Copy the data precisely, character for character, and leave out every picture.

DATASET EXCERPT ->
================================

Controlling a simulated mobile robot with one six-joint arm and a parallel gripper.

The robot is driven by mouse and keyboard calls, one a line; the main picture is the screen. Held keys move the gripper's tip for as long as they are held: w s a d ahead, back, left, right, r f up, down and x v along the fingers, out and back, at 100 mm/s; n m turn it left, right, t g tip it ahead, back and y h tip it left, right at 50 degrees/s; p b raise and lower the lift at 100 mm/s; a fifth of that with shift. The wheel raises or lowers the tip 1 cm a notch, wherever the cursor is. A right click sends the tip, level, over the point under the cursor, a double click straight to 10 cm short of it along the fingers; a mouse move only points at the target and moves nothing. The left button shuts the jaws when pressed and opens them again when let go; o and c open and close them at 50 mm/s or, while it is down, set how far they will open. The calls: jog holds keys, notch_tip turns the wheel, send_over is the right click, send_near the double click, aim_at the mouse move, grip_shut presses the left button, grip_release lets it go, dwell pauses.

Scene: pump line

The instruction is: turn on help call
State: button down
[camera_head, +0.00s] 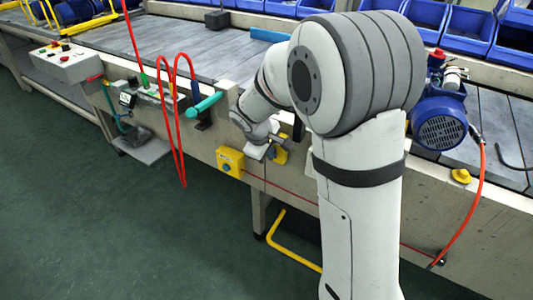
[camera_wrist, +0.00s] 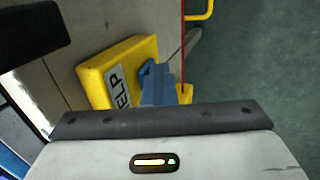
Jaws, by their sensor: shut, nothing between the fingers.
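The yellow help call box (camera_head: 281,151) is on the side of the conveyor frame, partly hidden behind my gripper in the head view. In the wrist view the yellow box (camera_wrist: 104,70) shows a white label reading "ELP", its first letter cut off. A blue part (camera_wrist: 152,75) shows at its front beside the label; I cannot tell its setting. My gripper (camera_head: 257,152) is shut and empty, just left of the box in the head view. Whether it touches the box cannot be told.
Another yellow box (camera_head: 230,161) sits left of my gripper on the same frame. A red hanging hose (camera_head: 180,125) and a turquoise handle (camera_head: 204,105) are further left. A blue pump motor (camera_head: 440,122) is on the conveyor at right. A yellow floor rail (camera_head: 290,245) stands below. The green floor in front is clear.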

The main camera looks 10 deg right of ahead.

================================

ANSWER TO THIS EXERCISE ->
Controlling a simulated mobile robot with one six-joint arm and a parallel gripper.

The robot is driven by mouse and keyboard calls, one a line; the main picture is the screen. Held keys move the gripper's tip for as long as they are held: w s a d ahead, back, left, right, r f up, down and x v along the fingers, out and back, at 100 mm/s; n m turn it left, right, t g tip it ahead, back and y h tip it left, right at 50 degrees/s; p b raise and lower the lift at 100 mm/s; a fifth of that with shift. The wheel raises or lowers the tip 1 cm a notch, wherever the cursor is. A right click sends the tip, level, over the point under the cursor, a double click straight to 10 cm short of it along the fingers; a mouse move only points at the target and moves nothing. The left button shuts the jaws when pressed and opens them again when let go; o and c open and close them at 50 mm/s or, while it is down, set how far they will open. The calls: jog holds keys, notch_tip turns the wheel, send_over is the right click, send_near the double click, aim_at the mouse move, grip_shut presses the left button, grip_release lets it go, dwell pauses.

Scene: pump line

The instruction is: turn on help call
State: button down
[camera_head, +0.00s] 
[camera_wrist, +0.00s] 
Jaws, by their sensor: shut, nothing between the fingers.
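The yellow help call box (camera_head: 281,151) is on the side of the conveyor frame, partly hidden behind my gripper in the head view. In the wrist view the yellow box (camera_wrist: 104,70) shows a white label reading "ELP", its first letter cut off. A blue part (camera_wrist: 152,75) shows at its front beside the label; I cannot tell its setting. My gripper (camera_head: 257,152) is shut and empty, just left of the box in the head view. Whether it touches the box cannot be told.
Another yellow box (camera_head: 230,161) sits left of my gripper on the same frame. A red hanging hose (camera_head: 180,125) and a turquoise handle (camera_head: 204,105) are further left. A blue pump motor (camera_head: 440,122) is on the conveyor at right. A yellow floor rail (camera_head: 290,245) stands below. The green floor in front is clear.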

The main camera looks 10 deg right of ahead.

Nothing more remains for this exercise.